[Start of Data supplied]

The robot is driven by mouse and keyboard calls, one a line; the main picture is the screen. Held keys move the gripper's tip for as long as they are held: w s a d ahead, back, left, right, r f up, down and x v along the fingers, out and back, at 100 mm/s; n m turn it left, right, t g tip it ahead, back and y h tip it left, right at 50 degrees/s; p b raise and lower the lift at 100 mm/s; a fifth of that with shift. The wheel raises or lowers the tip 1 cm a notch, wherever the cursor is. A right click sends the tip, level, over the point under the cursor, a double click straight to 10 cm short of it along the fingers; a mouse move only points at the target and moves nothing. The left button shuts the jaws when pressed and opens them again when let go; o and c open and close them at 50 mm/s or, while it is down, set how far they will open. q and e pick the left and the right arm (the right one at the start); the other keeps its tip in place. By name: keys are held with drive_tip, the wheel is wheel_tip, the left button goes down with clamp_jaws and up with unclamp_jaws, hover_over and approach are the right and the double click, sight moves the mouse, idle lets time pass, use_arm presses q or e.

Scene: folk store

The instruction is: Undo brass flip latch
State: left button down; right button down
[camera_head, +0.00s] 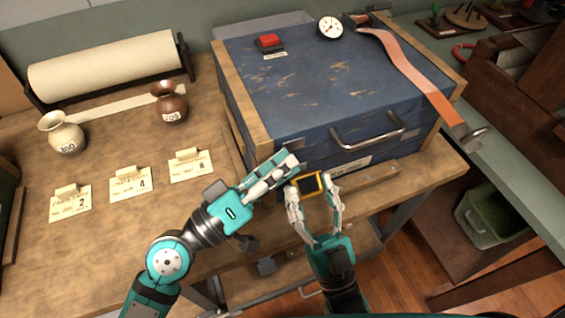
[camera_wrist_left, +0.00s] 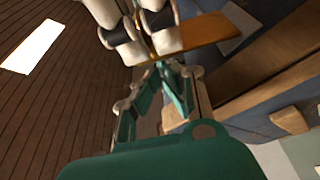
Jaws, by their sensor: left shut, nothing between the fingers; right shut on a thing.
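A worn blue chest (camera_head: 330,85) with wooden edges sits on the wooden bench, its lid shut. I cannot make out the brass latch; my left gripper covers part of the chest's front left side. My left gripper (camera_head: 287,165) is shut and empty, its fingertips close to that lower front edge. My right gripper (camera_head: 312,190) is lower and just right of it, shut on a small dark block with a yellow frame (camera_head: 320,183), held in front of the chest. The left wrist view shows the blue chest side (camera_wrist_left: 275,75) at right, tilted.
A metal handle (camera_head: 368,138) projects from the chest front. On the lid are a red button (camera_head: 269,40), a dial (camera_head: 330,28) and an orange strap (camera_head: 405,70). Number cards, a cream pot (camera_head: 62,136), a brown pot (camera_head: 170,105) and a paper roll (camera_head: 105,65) stand left.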

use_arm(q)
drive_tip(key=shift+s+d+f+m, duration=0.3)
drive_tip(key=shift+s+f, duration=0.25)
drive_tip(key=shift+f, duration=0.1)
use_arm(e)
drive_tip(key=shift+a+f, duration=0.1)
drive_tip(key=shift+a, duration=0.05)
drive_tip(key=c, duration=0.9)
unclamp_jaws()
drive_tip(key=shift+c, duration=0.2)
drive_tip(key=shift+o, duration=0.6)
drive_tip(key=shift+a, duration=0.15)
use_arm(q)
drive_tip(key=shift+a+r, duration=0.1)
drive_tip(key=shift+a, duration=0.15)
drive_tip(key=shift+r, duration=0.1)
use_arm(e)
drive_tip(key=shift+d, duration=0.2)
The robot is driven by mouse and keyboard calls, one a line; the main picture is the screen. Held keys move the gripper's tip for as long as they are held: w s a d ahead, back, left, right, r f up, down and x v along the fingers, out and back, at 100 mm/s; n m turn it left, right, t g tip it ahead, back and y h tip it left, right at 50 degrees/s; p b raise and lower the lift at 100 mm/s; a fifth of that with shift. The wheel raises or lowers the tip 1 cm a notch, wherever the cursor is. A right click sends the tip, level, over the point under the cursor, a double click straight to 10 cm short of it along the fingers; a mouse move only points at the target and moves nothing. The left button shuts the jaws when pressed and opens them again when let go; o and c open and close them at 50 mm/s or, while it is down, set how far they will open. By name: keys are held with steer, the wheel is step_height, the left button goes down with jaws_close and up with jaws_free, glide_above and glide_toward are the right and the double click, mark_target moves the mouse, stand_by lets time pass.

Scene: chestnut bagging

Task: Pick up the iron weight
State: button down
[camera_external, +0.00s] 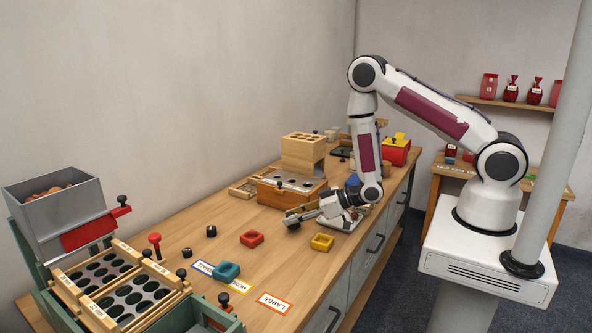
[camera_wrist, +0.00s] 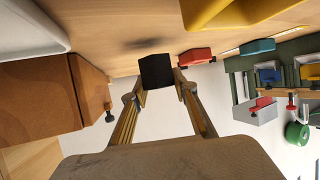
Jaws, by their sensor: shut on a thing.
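The iron weight (camera_wrist: 157,72) is a small black block between my fingertips in the wrist view. My gripper (camera_wrist: 158,82) is shut on it, one finger on each side. A soft dark shadow lies on the wood apart from the weight, so it seems to be off the table. In the external view my gripper (camera_external: 293,217) is low over the table, left of my wrist, and the dark weight (camera_external: 292,225) shows small at its tips.
A sorting frame (camera_external: 115,285) fills the near left.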

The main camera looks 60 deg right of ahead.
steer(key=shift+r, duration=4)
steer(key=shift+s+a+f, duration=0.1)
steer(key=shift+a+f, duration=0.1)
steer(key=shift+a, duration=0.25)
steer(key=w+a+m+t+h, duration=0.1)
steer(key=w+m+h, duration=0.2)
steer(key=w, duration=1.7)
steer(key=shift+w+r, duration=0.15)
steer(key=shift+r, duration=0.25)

[End of Data supplied]

Task prompt: Identify every line where the string "State" appears.

Answer to the exercise:
State: left button down; right button down
State: button down

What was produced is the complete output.